→ REQUIRED WORK: Return only these lines: the one that contains "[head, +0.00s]" and every line after it through the end of the listing, exactly, without pictures.

→ COLLECTED DATA:
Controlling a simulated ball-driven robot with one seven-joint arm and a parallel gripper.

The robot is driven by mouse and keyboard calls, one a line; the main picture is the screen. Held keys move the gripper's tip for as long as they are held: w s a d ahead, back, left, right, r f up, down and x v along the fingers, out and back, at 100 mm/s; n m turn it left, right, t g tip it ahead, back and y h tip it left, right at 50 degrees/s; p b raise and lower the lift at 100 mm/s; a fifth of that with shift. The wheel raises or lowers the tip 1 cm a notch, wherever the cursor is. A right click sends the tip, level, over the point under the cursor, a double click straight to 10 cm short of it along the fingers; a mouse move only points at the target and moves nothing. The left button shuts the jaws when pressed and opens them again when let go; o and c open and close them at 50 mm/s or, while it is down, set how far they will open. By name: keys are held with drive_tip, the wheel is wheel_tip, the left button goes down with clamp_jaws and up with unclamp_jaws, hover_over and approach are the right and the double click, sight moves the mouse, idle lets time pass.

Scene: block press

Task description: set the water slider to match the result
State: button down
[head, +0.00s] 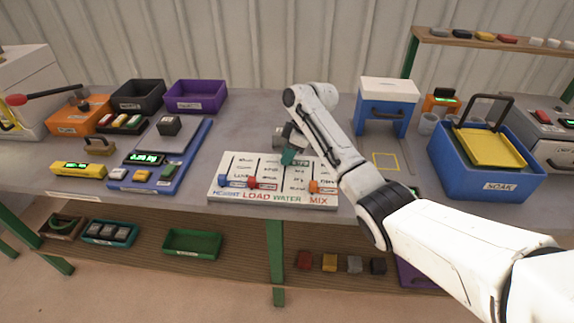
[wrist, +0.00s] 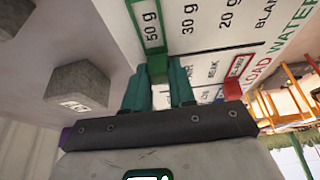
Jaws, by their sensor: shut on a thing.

→ RESULT FOR THIS TASK:
[head, +0.00s] 
[wrist, +0.00s] 
Jaws, by their sensor: shut on a thing.

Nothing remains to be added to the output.